I now bear the uniquely challenging burden of trying to say something about how technology affects culture without being insufferably trite and patronizing. Hear me out, though, for at least a moment—I promise not to talk about how the internet diminishes our capacity for empathy or anything like that (in fact, I submit to you that think-pieces about how the internet diminishes our capacity for empathy diminish our capacity for empathy).
But I do want to talk about internet routines. I’ve just asked three people on A-level whether they have them, and they all do: When you log onto a computer enough, they confirmed, you tend to develop a studied regimen of social networking and web browsing. My routine involves a series of bookmark folders, one of which is called “Music.” I knew Arcade Fire was big, but I never how big until the weeks before and after Reflektor was released: I could hardly take a step in this folder without bumping into a review, think-piece, or news clip about the album or the band. It’s difficult to think about Reflektor for very long without thinking about what people are saying about Reflektor.
And in every aspect of the reception of the album—except the reception of the album itself, which was quite warm—Reflektor has been widely panned. Its publicity campaign, a series of mysterious graffiti scrawls and images projected onto buildings, was condemned as incoherent, intrusive, and downright irritating. The band issued a dress code for its shows in support of the album (“NIGHT OF SHOW:” the tickets say, “Please wear formal attire or costume.”) After the ensuing outrage—Megan Wiegand argued in Slate that the dress code was a presumptuous attempt to retrieve an indie intimacy that the Grammy-winning band could no longer lay claim to—a message was posted to the Arcade Fire Facebook page: “Please relax. It’s super not mandatory.” Attempts to embrace the band’s fame didn’t fare much better: A show atop Capitol Records was lambasted as a cheap attempt to enact the iconic.
In all cases, these concerns have to do with the cultural status of rock—where, say, indie ends and commercial begins. To like or dislike Arcade Fire now occupies a broad cultural space as much as it does a musical space. In light of the ongoing debate about cultural appropriation in rock (the band’s enduring use of Haitian sounds and images has helped it surpass Vampire Weekend as the foremost recipient of that brand of criticism), it even occupies a political space. In other words, Reflektor is a case study in how our experience of experiencing music is related to our actual experience of music. With one recent exception—isn’t it funny that Reflektor and Yeezus were both released this year?—that relationship has rarely been more complex.
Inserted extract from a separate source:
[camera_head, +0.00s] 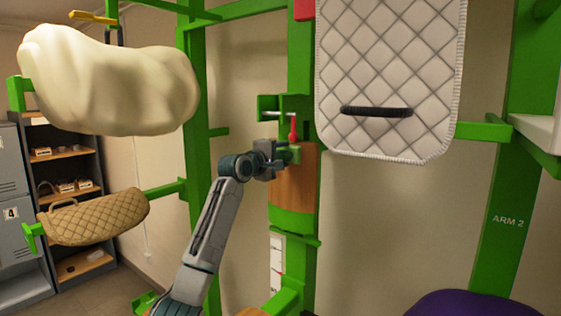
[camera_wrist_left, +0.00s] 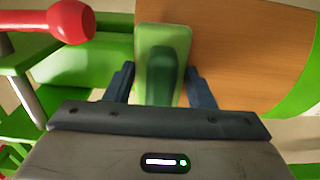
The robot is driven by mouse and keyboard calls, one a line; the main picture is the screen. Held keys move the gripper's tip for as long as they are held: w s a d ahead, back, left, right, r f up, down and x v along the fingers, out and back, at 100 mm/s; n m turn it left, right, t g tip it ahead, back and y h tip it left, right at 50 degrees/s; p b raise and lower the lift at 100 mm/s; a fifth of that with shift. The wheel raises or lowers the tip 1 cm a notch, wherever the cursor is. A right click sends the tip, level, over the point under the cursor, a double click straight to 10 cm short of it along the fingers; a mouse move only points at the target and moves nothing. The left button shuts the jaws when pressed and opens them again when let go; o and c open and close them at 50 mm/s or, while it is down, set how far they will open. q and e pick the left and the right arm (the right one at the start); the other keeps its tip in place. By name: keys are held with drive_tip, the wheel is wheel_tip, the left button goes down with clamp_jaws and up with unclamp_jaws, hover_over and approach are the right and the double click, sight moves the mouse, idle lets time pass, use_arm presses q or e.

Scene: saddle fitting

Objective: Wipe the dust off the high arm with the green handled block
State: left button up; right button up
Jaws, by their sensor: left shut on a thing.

I suspect the band’s members know as much. They’re reading the think-pieces, too: In 2007, multi-instrumentalist Will Butler even took the time to thoughtfully (and, I’d argue, convincingly) respond to Sasha Frere-Jones’ bemoaning of what he perceived to be a lack of black influences in the band’s sound (how the cultural appropriation tables turned!). So it’s appropriate that the very experience of listening to the album they created is as conceptually dense as the second-order experience I’ve described. The tracks are long, and the array of influences and sounds is vast; the album’s two discs each engage very different modes of listening.
I can’t describe how the first disc feels any better than how Win Butler described the aim of the album to Stephen Colbert: “Ideally, you’d be shaking your ass with a little tear in your eye.” It’s a healthy dose of Arcade Fire’s trademark sincerity mixed with an explicit appeal to a dancer’s impulses. The crescendo of “Here Comes the Night Time” is one of my favorite bits of music in some time. In its gradual, pulsing build-up and triumphant climax, the song calls to mind LCD Soundsystem’s “Dance Yrself Clean”—a nice reminder that James Murphy co-produced the album.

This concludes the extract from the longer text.